No. They do not exist because they torture chickens. Think about it. Why do they exist?
"Because people don't know the truth about what they do to the chickens before they kill them."
No, my angel. There are people who know what they do. Use your big brain and tell me. Why do they exist?
"Because they're cheap."
Yes. Now you understand. I can buy a Foster Farms chicken in the store for $5. Or I can go to Whole Foods and buy a free-range chicken for $11. Do you think everyone can afford an $11 chicken?
"No." Baleful eye, firmly in place. The strong sense of injustice.
It's not that people want chickens to suffer. Or that they don't care about the poor chickens. But sadly, grain-fed, free range chickens who have been raised and killed in a humane manner are a lot more expensive than factory chickens.
I don't know why this is. It makes zero sense to me. But as a society we seem willing to accept the situation.
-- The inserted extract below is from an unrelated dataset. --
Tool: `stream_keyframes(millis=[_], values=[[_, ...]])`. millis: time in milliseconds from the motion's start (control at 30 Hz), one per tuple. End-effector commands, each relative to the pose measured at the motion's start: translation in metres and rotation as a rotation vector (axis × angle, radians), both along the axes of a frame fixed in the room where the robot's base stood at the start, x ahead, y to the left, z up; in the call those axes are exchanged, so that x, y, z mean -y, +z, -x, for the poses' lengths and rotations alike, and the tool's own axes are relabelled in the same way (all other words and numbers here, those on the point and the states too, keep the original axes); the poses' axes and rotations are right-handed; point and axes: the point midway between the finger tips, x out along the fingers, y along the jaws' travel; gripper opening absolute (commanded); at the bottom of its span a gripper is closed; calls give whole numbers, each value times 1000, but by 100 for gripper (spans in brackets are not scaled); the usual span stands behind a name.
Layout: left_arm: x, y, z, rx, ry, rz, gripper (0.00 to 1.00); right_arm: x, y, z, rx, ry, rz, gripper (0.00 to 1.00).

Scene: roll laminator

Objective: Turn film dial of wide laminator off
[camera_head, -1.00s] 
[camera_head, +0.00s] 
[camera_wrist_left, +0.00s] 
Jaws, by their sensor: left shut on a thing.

This is one of the many aspects of society that her generation will hopefully decide to address. Because mine has failed. For all the baby-boomer, touchy-feely spouting about equality and making the world a better place, we have let the factory farms not only take over, but completely shut us out of the process. It is literally easier to get into NASA than it is a factory meat-processing plant.
A glimmer of terrible understanding appears in her eye. My smart girl, she gets it.
My love. You have such a big heart and I love you for it. We have a lot of friends who can afford to pay more for grain-fed animals-who-live-free-on-the-open-range-and-die-in-a-humane-manner for dinner every night. But this food does not sustain the world. Not yet. So why don't you take that big heart of yours, along with your big brain, and think about a way to solve this problem.
And I'm pretty sure she is upstairs right now, thinking it through, and figuring it out.
I had a similar conversation once with a woman who said in what I can only refer to as "Enraged UC-Davis-Knowitall-ese" that she would NEVER let her child eat a PURDUE chicken.
I gently reminded her that she and her husband made a combined $300k/year and that maybe their Mexican housekeeper had a somewhat more difficult decision to make. She just walked away.
The free-range chickens didn't keep her kid from being an insufferable brat, either.
Posted by: Betzsteve | 01/16/2012 at 12:53 PM
What a great post. I've always enjoyed your writing, but I really love your stories of your girls.
Your girls are lucky to have you as a mom.